### Information supplied

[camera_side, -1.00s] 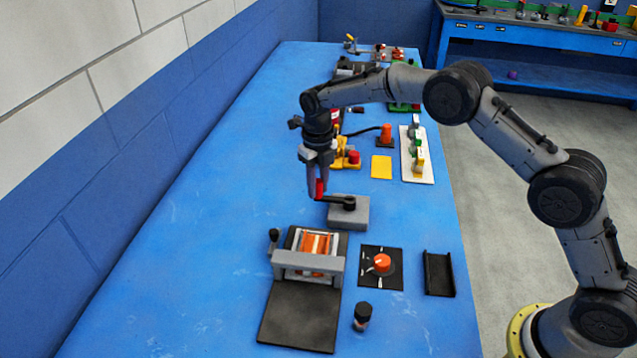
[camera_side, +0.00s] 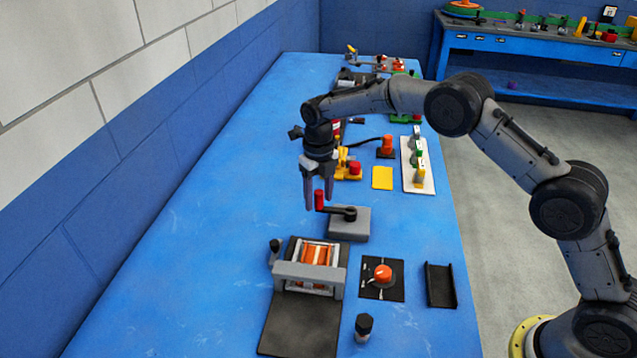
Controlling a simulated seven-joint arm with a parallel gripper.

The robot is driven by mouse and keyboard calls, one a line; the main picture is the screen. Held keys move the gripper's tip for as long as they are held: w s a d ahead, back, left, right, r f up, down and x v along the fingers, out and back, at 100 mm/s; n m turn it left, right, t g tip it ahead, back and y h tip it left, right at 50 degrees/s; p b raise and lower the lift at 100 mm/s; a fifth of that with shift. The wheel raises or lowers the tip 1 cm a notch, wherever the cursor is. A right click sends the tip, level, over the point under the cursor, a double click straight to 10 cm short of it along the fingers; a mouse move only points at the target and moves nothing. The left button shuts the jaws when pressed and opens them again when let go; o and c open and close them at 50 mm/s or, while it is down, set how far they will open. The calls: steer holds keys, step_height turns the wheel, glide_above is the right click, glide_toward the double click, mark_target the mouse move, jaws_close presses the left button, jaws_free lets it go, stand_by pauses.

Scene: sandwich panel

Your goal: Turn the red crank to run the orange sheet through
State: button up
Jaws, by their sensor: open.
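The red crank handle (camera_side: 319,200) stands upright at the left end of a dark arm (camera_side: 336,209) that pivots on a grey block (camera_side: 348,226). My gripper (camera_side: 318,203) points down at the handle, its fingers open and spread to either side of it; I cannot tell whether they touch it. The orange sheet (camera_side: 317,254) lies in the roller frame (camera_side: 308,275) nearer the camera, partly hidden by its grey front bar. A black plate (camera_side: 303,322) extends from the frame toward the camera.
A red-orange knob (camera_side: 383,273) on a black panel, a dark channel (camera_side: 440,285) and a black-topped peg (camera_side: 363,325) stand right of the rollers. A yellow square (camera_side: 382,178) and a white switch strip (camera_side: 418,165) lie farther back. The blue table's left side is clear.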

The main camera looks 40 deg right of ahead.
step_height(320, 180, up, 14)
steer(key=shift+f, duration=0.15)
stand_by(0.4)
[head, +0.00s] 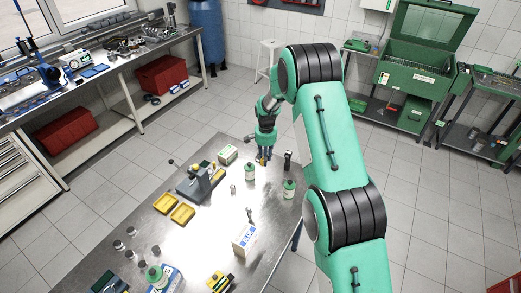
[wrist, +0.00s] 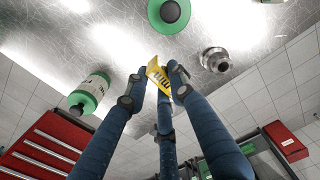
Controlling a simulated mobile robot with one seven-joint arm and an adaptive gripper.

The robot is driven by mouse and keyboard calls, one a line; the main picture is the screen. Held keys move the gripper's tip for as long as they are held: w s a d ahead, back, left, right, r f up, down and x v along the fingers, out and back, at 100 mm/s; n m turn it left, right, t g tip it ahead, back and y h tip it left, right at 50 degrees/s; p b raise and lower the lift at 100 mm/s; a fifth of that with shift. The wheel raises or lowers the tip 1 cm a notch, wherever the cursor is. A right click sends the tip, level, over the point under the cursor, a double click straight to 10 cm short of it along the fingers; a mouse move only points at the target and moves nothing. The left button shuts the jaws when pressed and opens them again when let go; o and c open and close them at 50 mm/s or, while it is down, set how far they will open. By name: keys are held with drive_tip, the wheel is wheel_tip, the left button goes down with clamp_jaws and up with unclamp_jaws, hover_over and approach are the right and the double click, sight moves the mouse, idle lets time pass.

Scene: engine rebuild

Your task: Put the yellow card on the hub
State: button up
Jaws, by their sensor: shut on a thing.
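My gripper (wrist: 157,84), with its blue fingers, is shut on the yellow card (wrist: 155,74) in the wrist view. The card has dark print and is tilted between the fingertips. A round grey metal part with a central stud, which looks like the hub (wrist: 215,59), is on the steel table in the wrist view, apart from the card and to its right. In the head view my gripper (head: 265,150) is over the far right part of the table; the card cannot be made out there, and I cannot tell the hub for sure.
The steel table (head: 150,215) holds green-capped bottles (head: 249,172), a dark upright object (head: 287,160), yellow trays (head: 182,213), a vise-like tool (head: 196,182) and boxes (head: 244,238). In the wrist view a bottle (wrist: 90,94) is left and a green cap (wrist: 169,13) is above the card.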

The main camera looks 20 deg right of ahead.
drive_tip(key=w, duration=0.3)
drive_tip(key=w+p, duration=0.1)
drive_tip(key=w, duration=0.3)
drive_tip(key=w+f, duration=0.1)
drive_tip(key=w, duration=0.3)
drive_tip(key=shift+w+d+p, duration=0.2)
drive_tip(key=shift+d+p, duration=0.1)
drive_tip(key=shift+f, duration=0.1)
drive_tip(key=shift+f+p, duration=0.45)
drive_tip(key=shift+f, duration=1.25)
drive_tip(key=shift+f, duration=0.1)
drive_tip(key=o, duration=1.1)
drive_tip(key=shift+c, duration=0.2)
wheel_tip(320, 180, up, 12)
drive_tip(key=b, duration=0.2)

### Objective
Tell how many lines in the material above include the word "Scene", giving the number only.

### Response
2